I brought the dogs, who were exhausted, but I made sure that they had plenty of food and water. There were 47 bears who met and most of whom car pooled from the Safeway on Market Street in San Francisco. Some of us went to the San Rafael area afterwards for root beer floats at A&W.
Some of these pictures are mine and some are courtesy of the group album on Facebook.
Thanks for coming out of the closet on my birthday, Anderson. Now it’s less of a big deal that I saw you and your boyfriend at Chat & Chew in Greenwich Village a few years ago when I was visiting my adoptive second home NYC (where, of course I lived during my 20′s and 30′s).
After some good dialogue with the webmaster at Bearwww, I’m happy to report that he has come to see my side of the story and I will document the great ideas that we have been sharing with each other about how everyone can be happy and he continue (hopefully with my help) to improve the community even in parts of the world where men still feel like they have to remain closeted.
I highly recommend that all of those fellow disenfranchised men who thought bear411 was the only site where they could meet men of our ilk, consider just using the bearwww to increase the critical mass there, which is far more rational and just as potentially useful as bear411 is to meeting men locally and transnationally.

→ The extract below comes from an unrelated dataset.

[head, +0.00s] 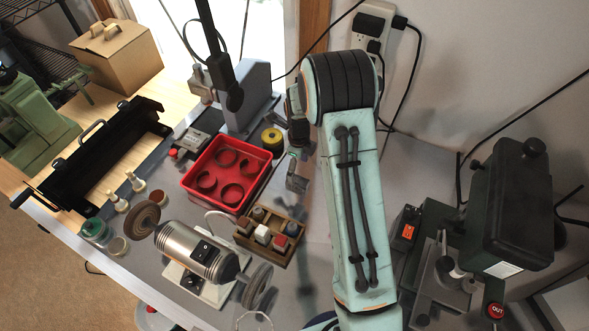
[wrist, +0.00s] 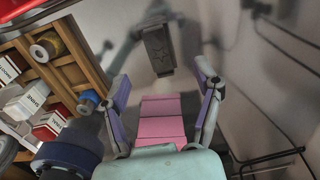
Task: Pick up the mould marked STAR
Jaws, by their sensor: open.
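A wooden compartment tray (head: 243,243) of small blocks stands mid-bench in the head view. I cannot tell which one is marked STAR. A dark block (wrist: 158,48) with a faint star-like pattern on its face shows beyond my fingertips. Whether it is a mould is unclear. My gripper (wrist: 163,75) is open with nothing between its fingers. In the head view my gripper (head: 297,180) hangs above and behind the wooden tray, partly hidden by my arm.
A dark green machine (head: 510,205) stands at right, a grey wall behind. Little bare bench shows around the wooden tray.

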Understimulated with my usual Safeway and Lucky choices for groceries, I decided to splurge a bit and do some really good organic hunting for food (the ketchup remains to be tried for edibility). I didn’t even bother looking through the peanut butters. There are just some things that I think are worthless without corn syrup, sorry!

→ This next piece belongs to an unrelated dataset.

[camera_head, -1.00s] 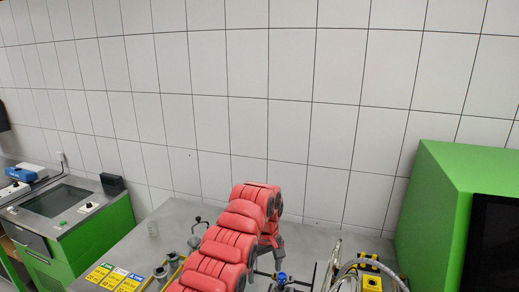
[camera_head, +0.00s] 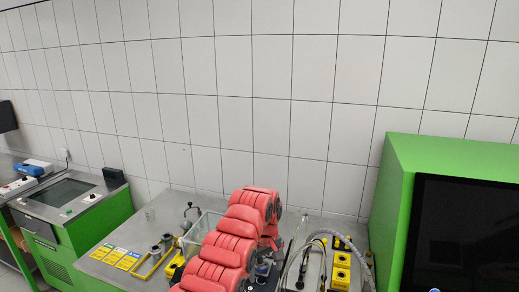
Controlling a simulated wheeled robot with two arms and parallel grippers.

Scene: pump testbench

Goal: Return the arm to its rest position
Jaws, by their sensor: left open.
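My left arm (camera_head: 233,240) comes up from the bottom of the picture, with red padded covers and dark joints, and reaches over the grey bench. My left gripper (camera_head: 268,244) is at the far end of the arm, pointing down, and is mostly hidden behind the red covers. I see nothing held in it. My right gripper is out of the picture.
The grey bench (camera_head: 160,208) carries a clear tank (camera_head: 197,228), yellow-framed fittings (camera_head: 160,262), yellow labels (camera_head: 114,257), a yellow block (camera_head: 341,268) and hoses (camera_head: 318,238). A green cabinet (camera_head: 400,190) stands right. A green console (camera_head: 90,222) stands left.

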The moment I walked in, I struck gold (not grocery-wise)! What before my eyes did appear? A woofy fully-bearded man in a kilt — but it gets better! He was an EMPLOYEE. This is Castro Valley, a relatively conservative suburb near a working class suburb that I actually live in, although it’s relatively progressive compared to many parts of the world and the country. Then I started observing that some of the other employees were bearded and handsome and seemed to love working there, and I know one of them did a double take when he saw me. He was a ruggedly handsome, silver-haired foxy cub type and I felt coy when he seemed to followed me down some aisles with the excuse to sort some product, which required that he step away from his register. He was adorning shorts and spandex sleeves (which are pretty sexy). I had never seen attire like that before, but I suspect they were to keep his arms warm while still being able to wear a short-sleeved shirt to mitigate the draft as the registers are right by the automatic doors. It does get brisk in the evenings in California.

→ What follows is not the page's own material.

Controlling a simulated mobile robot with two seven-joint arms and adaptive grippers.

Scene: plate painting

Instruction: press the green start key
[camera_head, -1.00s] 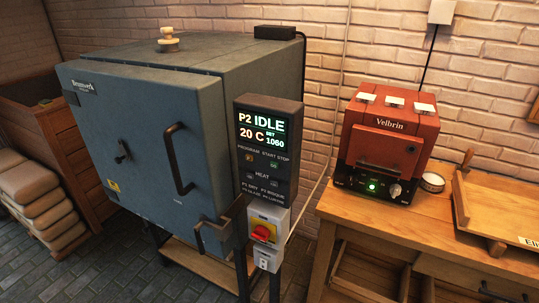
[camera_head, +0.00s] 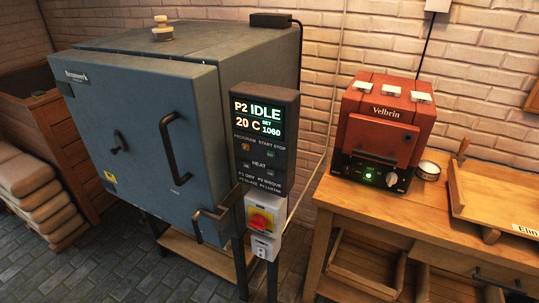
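The control panel (camera_head: 264,183) is a dark upright box at the right front edge of the blue-grey kiln (camera_head: 140,135). Its screen (camera_head: 257,119) reads P2 IDLE, 20 C, set 1060. Below the screen is the label row PROGRAM, START, STOP. A small green key (camera_head: 270,155) sits under the START STOP lettering, with an amber key (camera_head: 246,147) to its left. The keys are small and dim, so I cannot tell their state. The kiln door looks closed. Neither of my grippers is in view.
The kiln's door handle (camera_head: 174,147) and a lower latch bar (camera_head: 211,219) stick out at the front. A red Velbrin oven (camera_head: 382,135) stands on the wooden bench (camera_head: 330,195) at right. Stacked sacks (camera_head: 40,205) lie at left.

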We made idle chit-chat and hopefully he noticed I waited in a longer line just to have him be my cashier. Among other things I said, “it looks like it’s fun to work here.” With all the creatively-pierced guys working there, and the metrosexual and gay guys who come in for their macrobiotic food, I can only imagine that it’s a hospitable place for flirtation, even if just an oasis outside of the Mecca of San Francisco across the bay.
So on a daily basis since I first got online at the very beginning of what we now know as the internet and came out, men have contacted me without a face, even though it’s almost impossible not to have a digital image of yourself these days. I usually tear them a new one and go ballistic, and have been criticized for it, but my logic is: I’m never going to meet these people who are that closeted anyway for innumerable reasons, nor is there any chance I’d run into them at any gay venue where they’d have to show their face without adorning a bag over it, and they were de facto rude to me first, so I have nothing to lose by trying to teach them a lesson that their neglectful parents didn’t teach them about common courtesy.
Once in a great while, one of them will understand my humor and come around to realize that they are completely rude and should atone for their contacting me under those shady circumstances, but I won’t hold my breath for anyone who took the time to post a faceless profile and seek me out.
A few days ago I was asked for my email address so that one of these headless torsos could send me his picture. I had started off with my usual, “if your face is too fucking ugly to post and you’re too dumb to even post a private picture that you choose to unlock for me, you are not worth it,” but he was insistent that he could email his face to me (behind his wife’s back, no doubt).
So I feigned acquiescence by providing one of the creative addresses I come up with for these people and for my own amusement, assuming that they would get my point. This time I said:
“Sure! Go ahead and send them to email@example.com”
Would you believe he wrote back “sent”?